Etherpad export should not include all changesets if limited by revision
I hope it's okay I am bundling these issues together, as I suppose they might be related.
-
/etherpad export endpoint always returns the head revision
/p/{padname}/{rev}/export/etherpadfor all 'rev' values. Unlike both the /html/ and /txt/ exports, which work as expected. This also affects (and can be reproduced via) timeslider's "Export current version (as Etherpad)". -
On the API side however,
getHTML(padID, [rev])ignores 'rev', always returning head revision. -
... while
getText(padID, [rev])works as expected by taking 'rev' into account. But it has a different return schema when 'rev' is specified. It wraps the "text" object in another "text" object, and also adds an "attribs" blob.
Etherpad 1.8.13 + no plugins Ubuntu 18.04.5 LTS Node v12.22.1 npm 6.14.12
Thanks for the report! Marking as bug due to getText not behaving as expected
RE 1: Not sure if I would consider this a bug. Maybe we should entirely remove the rev parameter here. The etherpad export is special and is meant to return the full set of all information that is necessary to e.g. import the pad again, do your own analysis etc. It would be relatively easy to include only the changesets up to a given revision, but we would also need to limit the number of attributes (so that attributes are not included that were only used in revisions after our given revision). Not sure if this is useful?
RE 2: I think I cannot reproduce this. Seems to work for me.
RE 3. This is a bug. Ignore the attribs for now. Caused by https://github.com/ether/etherpad-lite/commit/e7dc0766fdcc3c8477e97c83393fcc2683fab72e Good catch!
Thank you @webzwo0i for such a brief reply.
RE 3: Great :)
RE 2: Sorry, my bad, I had a bug on my side & retract that.
RE 1: I don't think it's behaving as expected, and I think getting a specific limited changeset revision is useful. I found out the revisioned export didn't work after a collective using my pad server was confused: they tried to revert accidental changes someone made, by going to the timeslider, finding the last good revision, and export→importing it. (I'm aware there's a few different ways of doing that, but also think this one is legitimate).
Another use is "forking" pads: you might for example author a template, continue with filling it up, but would later like to split the template out, while retaining its original history.

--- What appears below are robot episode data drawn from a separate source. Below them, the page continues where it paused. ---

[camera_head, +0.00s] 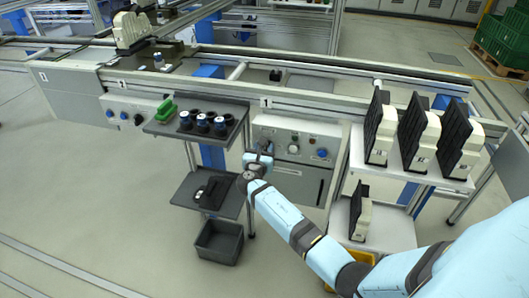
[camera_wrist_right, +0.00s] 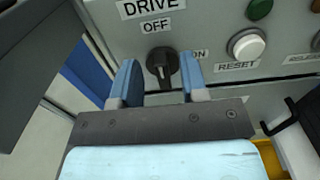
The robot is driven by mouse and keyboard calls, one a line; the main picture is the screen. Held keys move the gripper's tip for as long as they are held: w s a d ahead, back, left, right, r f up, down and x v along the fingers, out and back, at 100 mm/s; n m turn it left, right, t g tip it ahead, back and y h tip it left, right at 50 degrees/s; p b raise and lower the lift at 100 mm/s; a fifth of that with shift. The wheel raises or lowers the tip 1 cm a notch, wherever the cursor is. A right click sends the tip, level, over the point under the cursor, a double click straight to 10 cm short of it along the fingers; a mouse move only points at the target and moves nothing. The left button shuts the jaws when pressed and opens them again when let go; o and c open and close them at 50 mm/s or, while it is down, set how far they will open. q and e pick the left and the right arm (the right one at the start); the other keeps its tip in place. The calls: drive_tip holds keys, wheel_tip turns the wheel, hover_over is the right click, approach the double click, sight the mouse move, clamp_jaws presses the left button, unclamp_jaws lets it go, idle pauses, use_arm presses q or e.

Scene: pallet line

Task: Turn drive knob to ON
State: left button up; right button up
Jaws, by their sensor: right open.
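The black drive knob (camera_wrist_right: 162,63) is on the grey control panel (camera_wrist_right: 207,30) under the DRIVE label, with OFF above it and ON to its right. Its grip bar looks roughly upright, in line with OFF. My right gripper (camera_wrist_right: 159,75) is open, with one blue finger to each side of the knob; I cannot tell whether they touch it. In the head view my right gripper (camera_head: 258,160) is at the left part of the control panel (camera_head: 325,130), and hides the knob there. My left gripper is out of view.
A white RESET button (camera_wrist_right: 246,44) lies right of the knob, with a green button (camera_wrist_right: 260,8) above it. Left of the panel a grey shelf (camera_head: 165,128) holds several dark cups. A white rack (camera_head: 410,172) with black and white parts stands to the right.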

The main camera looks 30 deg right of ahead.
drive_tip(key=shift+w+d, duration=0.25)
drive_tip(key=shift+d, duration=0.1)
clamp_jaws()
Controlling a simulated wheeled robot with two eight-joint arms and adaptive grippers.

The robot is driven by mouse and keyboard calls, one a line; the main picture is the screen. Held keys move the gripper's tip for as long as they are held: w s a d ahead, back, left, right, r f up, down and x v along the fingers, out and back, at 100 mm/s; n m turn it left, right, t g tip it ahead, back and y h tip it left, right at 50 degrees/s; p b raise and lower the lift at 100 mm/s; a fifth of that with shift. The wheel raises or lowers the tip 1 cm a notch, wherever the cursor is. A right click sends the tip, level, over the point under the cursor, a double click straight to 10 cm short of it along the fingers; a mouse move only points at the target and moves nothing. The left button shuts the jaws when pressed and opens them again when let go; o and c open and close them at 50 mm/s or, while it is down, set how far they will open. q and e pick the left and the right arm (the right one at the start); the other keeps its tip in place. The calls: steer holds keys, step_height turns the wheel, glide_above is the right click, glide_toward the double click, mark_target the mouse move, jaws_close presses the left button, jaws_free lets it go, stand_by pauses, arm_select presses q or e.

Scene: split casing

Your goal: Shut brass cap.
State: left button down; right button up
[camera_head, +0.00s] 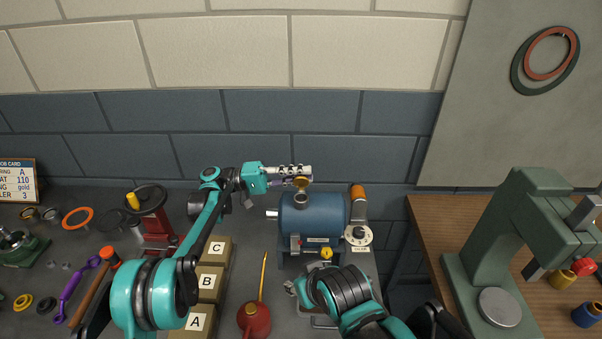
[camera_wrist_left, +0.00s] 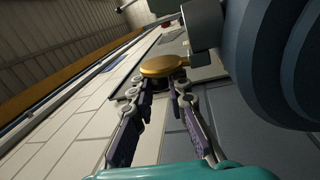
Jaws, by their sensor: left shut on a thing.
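The brass cap (camera_head: 301,182) is a small round gold lid at the top of the blue casing (camera_head: 312,218), above its grey filler neck (camera_head: 301,198). My left gripper (camera_head: 307,175) reaches in from the left at the cap. In the left wrist view the cap (camera_wrist_left: 163,66) looks tilted beside the grey neck (camera_wrist_left: 203,24). The left fingertips (camera_wrist_left: 162,84) are closed at its edge, and the blue casing (camera_wrist_left: 285,55) fills the right side. My right arm is low in front of the casing. Its fingers are not clear.
Yellow blocks marked A, B and C (camera_head: 210,282) stand left of the casing. A red oil can (camera_head: 254,318) with a long spout stands in front. A dial (camera_head: 358,236) is at the casing's right. A green press (camera_head: 510,240) stands on the wooden bench at right.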

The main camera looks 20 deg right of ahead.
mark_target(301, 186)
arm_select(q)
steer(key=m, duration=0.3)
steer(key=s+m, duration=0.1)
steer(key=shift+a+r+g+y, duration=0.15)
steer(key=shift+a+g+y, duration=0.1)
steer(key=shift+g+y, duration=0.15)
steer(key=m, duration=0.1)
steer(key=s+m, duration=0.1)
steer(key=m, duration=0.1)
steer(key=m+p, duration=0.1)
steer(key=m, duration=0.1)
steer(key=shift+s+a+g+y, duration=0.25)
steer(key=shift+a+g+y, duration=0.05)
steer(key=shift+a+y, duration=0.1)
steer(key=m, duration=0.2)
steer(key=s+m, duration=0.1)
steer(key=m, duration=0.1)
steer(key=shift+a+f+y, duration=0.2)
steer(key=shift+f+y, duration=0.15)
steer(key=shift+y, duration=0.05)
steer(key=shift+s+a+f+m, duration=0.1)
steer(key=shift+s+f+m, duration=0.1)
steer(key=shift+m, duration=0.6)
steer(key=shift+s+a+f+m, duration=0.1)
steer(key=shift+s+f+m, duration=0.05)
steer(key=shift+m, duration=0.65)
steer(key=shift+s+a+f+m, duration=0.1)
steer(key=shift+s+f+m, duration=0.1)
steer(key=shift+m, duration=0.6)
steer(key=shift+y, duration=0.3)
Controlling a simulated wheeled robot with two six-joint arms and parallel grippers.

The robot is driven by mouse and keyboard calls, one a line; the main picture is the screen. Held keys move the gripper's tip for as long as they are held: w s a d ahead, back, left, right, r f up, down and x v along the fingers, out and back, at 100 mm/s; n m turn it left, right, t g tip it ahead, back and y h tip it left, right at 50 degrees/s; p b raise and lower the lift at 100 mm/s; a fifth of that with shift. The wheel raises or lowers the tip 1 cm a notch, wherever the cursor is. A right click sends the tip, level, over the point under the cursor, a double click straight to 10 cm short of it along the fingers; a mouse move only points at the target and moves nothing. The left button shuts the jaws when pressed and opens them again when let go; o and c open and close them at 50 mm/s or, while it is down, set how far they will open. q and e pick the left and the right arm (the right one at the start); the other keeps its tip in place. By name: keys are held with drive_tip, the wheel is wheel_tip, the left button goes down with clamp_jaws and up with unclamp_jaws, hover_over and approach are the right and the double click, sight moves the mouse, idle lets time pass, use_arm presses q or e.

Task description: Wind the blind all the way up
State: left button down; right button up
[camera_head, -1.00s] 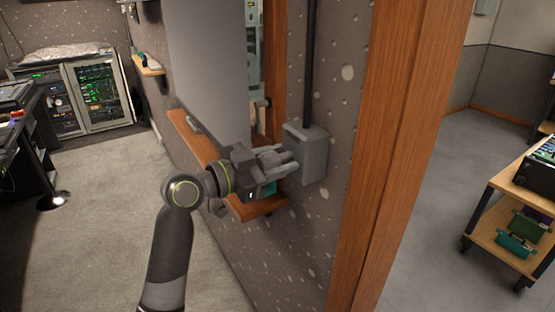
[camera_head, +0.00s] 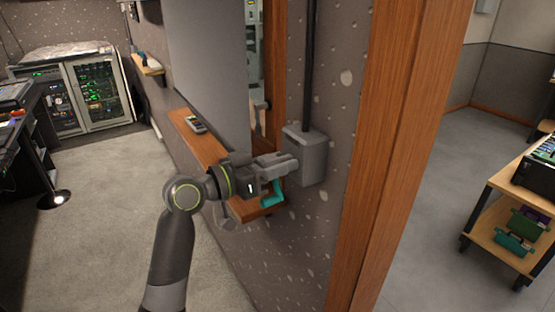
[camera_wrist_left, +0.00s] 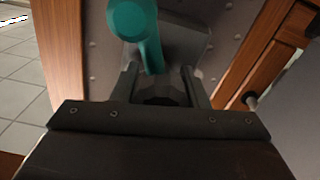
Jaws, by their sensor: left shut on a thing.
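The blind (camera_head: 208,70) is a plain grey sheet hanging over the window, with its lower edge above the wooden sill. A grey winder box (camera_head: 311,153) is on the speckled wall right of the window, with a dark rod above it. Its teal crank handle (camera_head: 272,196) points downward below my left gripper (camera_head: 284,164), which is at the box's front. In the left wrist view the teal handle (camera_wrist_left: 133,20) shows large, its arm running down between the fingers. My left gripper (camera_wrist_left: 165,90) is shut on the crank; the exact grip is partly hidden. My right gripper is out of view.
The wooden sill (camera_head: 196,145) carries a small handheld device (camera_head: 195,124) and passes close under my left wrist. A wooden post (camera_head: 400,150) stands right of the box. A trolley (camera_head: 500,225) is farther right.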

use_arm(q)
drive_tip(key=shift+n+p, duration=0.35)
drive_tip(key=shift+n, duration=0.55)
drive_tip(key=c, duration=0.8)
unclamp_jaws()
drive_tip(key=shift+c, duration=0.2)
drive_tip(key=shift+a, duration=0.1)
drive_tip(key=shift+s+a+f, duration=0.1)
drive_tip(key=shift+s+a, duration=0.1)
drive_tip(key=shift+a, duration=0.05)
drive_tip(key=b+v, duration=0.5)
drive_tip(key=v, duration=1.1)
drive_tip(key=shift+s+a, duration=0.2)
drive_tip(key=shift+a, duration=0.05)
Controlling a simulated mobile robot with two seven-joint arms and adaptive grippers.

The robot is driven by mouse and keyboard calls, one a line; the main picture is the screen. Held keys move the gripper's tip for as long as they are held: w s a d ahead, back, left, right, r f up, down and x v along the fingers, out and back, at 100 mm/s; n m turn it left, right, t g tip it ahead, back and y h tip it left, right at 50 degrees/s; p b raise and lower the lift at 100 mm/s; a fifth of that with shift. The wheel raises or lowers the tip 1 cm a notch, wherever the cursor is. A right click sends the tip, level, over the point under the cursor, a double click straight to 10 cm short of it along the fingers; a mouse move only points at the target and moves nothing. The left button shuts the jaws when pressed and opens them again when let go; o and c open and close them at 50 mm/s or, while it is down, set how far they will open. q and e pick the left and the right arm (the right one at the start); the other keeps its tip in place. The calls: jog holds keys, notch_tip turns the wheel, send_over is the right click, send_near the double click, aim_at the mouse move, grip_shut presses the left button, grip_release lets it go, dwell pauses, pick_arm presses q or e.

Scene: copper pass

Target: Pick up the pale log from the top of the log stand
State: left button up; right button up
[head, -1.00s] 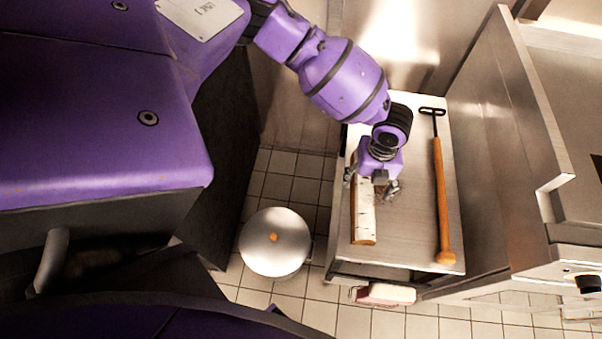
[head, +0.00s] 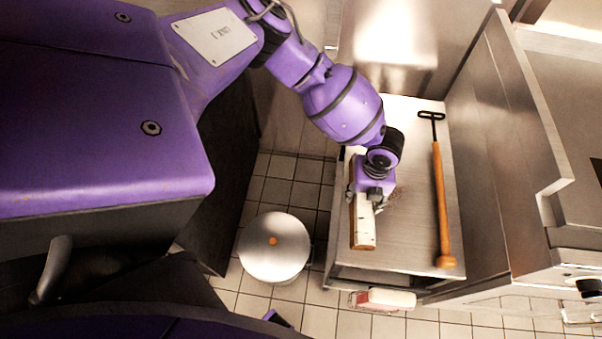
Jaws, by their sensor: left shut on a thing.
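The pale log (head: 363,230), with whitish bark and a brown edge along its left side, is on the left part of the metal-topped log stand (head: 405,250). Its near end shows; its far part is hidden under my left gripper. My left gripper (head: 367,197) comes down from above and is shut on the log. I cannot tell whether the log touches the top or is just above it.
A long wooden-handled tool (head: 439,195) with a black T-shaped end lies on the right of the stand. A lidded metal pot (head: 274,247) stands on the tiled floor to the left. A steel panel (head: 490,150) rises close on the right. A pinkish-white item (head: 385,299) is at the stand's front.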

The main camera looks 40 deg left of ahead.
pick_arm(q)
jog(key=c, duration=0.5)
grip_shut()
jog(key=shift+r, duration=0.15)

A workaround is to (I've done this before)
- export the latest revision to a file
-
restoreRevision(padId, rev)to some historic rev - re-import the latest .etherpad to another pad
OK I think you have a point here. I'd consider it a feature request to make the etherpad export more useful to different use cases.
Thanks! I think it'd be really great to allow users to make backups / revert accidents in pad contents this way.
(IRL, in my experience, these will happen, and it is a detriment for groups of people to adopt pads, even if they have an editor with some chops. I mentioned the API possibility on #1791 , but this isn't available for non-admins.)
But in any case, the label in timeslider and especially the export endpoint, containing "rev", are misleading.